The mountains can be seen from Calgary without any problem. They are about an hour from the city with nothing but prairie leading up to them. Once in the mountains, they rise and fall alongside, disappearing up into the clouds, falling down to disappear into tree thick valleys.

Our first stop after leaving Calgary was Canmore which is just outside the Jasper National Park. Rob told me to take a good look around. Canmore is an example of what happens to mountain towns that lie outside national park land. Overgrowth without restriction. Some would argue that it allows people an opportunity to live in beautiful areas like the Rockies and that government regulation hampers growth, but the truth is that towns that like Canmore are blights that are no different than the mountain pine beetle that is ravaging the old forest growth in B.C. There are some that go as far as to argue that man is an infestation on the planet and when you contrast the ugliness of a place like Canmore, you might be inclined to agree.

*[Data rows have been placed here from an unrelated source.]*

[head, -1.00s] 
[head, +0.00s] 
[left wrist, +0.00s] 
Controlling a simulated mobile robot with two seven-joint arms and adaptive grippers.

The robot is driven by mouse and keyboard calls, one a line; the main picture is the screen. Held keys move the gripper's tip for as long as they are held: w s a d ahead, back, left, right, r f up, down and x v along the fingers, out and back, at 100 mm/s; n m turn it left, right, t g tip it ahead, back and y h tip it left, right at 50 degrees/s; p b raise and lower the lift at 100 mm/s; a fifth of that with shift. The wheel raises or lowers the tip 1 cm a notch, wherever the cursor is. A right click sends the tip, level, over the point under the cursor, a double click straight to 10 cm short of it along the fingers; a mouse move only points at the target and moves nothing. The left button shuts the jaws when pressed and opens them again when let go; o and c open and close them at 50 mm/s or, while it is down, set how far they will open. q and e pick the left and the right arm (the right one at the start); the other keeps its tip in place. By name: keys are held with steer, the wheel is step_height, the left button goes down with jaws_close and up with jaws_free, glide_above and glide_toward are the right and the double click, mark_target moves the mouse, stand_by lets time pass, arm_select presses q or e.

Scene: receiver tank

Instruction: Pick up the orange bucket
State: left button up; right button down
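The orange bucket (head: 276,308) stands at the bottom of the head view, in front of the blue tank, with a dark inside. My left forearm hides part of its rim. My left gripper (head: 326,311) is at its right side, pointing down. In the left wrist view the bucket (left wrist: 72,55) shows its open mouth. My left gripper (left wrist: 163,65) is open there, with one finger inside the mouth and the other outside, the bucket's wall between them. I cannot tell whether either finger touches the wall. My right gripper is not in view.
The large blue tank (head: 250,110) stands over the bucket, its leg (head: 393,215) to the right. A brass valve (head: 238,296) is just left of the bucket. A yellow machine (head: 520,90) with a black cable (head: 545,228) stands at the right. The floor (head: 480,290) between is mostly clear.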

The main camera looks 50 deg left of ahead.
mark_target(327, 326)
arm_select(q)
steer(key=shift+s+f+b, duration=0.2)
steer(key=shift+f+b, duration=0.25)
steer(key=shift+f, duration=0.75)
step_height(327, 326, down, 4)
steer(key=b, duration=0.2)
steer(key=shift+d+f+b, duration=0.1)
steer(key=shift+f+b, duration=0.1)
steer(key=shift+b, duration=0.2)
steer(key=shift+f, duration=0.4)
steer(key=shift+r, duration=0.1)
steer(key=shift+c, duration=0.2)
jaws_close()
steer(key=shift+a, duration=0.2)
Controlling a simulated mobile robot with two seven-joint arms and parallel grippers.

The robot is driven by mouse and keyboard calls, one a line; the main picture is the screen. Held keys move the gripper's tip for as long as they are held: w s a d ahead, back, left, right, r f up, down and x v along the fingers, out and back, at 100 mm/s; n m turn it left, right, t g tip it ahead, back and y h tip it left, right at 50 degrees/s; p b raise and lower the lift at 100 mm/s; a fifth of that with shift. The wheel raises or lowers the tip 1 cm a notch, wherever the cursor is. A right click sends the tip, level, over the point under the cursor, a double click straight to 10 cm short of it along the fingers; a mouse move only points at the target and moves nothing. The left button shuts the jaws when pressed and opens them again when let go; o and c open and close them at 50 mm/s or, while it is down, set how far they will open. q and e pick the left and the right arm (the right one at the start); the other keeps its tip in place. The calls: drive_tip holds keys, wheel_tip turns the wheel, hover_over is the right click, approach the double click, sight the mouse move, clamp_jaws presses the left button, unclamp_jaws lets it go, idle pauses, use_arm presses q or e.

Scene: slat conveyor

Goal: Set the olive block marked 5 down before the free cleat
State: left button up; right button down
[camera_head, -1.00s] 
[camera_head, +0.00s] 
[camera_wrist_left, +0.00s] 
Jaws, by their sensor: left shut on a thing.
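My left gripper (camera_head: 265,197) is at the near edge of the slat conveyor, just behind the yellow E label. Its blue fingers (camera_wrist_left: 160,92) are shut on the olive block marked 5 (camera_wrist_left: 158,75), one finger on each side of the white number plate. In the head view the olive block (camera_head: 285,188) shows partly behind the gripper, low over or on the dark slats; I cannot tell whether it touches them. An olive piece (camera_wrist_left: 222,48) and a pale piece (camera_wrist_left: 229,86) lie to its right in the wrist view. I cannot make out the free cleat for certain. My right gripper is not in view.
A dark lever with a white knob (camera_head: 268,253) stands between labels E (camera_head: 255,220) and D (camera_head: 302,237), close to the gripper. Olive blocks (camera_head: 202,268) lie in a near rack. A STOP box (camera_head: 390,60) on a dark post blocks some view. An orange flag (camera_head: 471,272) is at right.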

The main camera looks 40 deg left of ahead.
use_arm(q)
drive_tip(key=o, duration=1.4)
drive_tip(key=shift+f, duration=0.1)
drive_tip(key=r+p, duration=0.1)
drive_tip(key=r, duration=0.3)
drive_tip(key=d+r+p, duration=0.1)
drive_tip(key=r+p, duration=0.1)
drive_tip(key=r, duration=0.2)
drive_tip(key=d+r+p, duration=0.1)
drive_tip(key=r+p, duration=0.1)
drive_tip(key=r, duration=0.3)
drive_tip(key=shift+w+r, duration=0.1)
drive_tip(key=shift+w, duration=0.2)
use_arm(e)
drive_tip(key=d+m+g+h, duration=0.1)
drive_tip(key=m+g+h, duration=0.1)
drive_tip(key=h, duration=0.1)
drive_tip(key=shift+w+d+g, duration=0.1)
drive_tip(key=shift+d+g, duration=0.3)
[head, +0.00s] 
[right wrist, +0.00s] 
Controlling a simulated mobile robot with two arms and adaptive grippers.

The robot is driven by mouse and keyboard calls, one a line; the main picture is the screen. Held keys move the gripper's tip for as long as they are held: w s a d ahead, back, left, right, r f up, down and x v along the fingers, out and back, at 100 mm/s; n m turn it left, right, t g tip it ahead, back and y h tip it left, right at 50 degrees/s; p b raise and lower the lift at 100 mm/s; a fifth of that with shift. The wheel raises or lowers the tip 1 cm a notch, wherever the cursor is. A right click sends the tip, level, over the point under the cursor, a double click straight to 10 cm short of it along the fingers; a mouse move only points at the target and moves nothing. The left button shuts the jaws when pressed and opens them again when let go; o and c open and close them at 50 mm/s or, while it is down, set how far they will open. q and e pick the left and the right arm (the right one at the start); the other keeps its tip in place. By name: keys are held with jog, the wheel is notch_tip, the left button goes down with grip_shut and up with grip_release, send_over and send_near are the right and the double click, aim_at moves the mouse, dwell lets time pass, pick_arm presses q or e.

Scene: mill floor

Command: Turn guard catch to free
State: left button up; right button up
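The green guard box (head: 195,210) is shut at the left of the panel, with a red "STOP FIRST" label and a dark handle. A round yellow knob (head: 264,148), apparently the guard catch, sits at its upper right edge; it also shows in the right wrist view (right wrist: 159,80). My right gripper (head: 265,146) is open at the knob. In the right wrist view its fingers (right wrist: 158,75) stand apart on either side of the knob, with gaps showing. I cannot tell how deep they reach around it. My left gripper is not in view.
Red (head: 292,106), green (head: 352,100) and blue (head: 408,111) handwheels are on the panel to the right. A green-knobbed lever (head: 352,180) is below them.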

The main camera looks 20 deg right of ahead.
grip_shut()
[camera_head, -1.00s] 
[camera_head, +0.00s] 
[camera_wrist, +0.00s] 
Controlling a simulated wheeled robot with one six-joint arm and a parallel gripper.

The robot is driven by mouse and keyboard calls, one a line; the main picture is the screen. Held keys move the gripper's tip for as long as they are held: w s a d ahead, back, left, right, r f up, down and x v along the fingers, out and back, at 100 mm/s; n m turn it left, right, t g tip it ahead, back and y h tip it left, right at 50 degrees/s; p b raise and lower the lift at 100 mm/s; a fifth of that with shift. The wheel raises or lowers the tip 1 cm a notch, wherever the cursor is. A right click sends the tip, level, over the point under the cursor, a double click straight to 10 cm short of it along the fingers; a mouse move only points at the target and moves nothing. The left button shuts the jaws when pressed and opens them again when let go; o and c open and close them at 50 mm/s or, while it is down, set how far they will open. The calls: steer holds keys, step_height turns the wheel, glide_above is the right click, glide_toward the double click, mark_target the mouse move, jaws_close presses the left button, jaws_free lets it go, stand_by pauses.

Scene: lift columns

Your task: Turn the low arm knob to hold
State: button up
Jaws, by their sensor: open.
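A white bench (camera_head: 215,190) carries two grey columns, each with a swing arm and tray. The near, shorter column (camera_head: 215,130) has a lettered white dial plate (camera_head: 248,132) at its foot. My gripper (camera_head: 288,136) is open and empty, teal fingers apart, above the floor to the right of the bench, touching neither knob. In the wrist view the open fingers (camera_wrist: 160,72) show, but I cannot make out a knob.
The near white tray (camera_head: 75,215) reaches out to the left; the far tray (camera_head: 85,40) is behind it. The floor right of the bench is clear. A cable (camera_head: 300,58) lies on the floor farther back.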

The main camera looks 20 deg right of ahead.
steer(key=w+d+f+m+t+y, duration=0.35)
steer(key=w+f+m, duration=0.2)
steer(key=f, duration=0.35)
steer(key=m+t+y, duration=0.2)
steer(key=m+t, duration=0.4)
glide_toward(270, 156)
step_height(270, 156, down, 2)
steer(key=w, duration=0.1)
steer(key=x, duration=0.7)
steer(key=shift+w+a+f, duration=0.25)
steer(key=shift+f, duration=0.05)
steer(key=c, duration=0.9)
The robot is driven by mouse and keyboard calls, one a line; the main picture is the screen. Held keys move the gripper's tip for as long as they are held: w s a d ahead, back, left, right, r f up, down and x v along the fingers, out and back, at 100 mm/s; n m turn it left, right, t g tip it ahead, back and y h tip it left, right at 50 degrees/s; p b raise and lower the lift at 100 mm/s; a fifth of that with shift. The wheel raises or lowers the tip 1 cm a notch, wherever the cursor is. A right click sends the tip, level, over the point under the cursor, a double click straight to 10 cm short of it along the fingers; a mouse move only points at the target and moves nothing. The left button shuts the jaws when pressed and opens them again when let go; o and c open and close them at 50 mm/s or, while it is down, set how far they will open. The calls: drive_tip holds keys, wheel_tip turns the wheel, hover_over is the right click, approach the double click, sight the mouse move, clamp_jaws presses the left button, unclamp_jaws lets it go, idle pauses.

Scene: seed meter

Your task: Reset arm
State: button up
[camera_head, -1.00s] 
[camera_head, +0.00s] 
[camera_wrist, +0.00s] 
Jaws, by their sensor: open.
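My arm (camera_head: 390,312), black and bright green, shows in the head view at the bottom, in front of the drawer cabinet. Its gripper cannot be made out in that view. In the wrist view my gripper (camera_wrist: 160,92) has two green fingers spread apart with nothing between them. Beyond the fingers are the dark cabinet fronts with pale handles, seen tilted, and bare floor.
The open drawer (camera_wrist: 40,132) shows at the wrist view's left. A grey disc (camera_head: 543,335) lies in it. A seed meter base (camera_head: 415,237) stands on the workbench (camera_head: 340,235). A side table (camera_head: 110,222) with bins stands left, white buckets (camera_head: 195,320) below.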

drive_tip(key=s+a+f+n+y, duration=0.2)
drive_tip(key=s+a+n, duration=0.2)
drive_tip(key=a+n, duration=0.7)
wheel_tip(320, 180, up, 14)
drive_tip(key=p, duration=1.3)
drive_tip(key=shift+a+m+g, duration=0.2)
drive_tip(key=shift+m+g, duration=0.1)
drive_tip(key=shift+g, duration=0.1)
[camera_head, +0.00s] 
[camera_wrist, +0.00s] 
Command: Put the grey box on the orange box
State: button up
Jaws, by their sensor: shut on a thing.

At the first high pass beyond Canmore, we encountered snow. Real snow. Heavy wet flakes driven at the speed of sound by the wind, they looked like giant moths caught in a wind tunnel.

White knuckle driving. I know this because Rob let go of my hand to take the steering wheel with both hands. He always holds my hand while driving, so when he lets go and takes the wheel, it’s bad.

As quickly as it came up, we were coming down and the skies began to clear.

We stopped again in Golden after crossing this bridge, but not before encountering wildlife.

Mountain settlements slow travel in addition to not being as picturesque as they lay claim to being. Sometime well after dark we finally reached Kelowna, and I am glad it was dark. As I told Rob, I wouldn’t want to be able to see the mountains around. The city is obscene enough in the dark. Spreading out and out like a retail Vegas with every chain name you can imagine. It wasn’t even pretending to be quaint and scenic.

Penticton has turned out to be a little nicer but still, a city is a city and there is a natural opposition between civilization and the wild with the former not bending much to accommodate.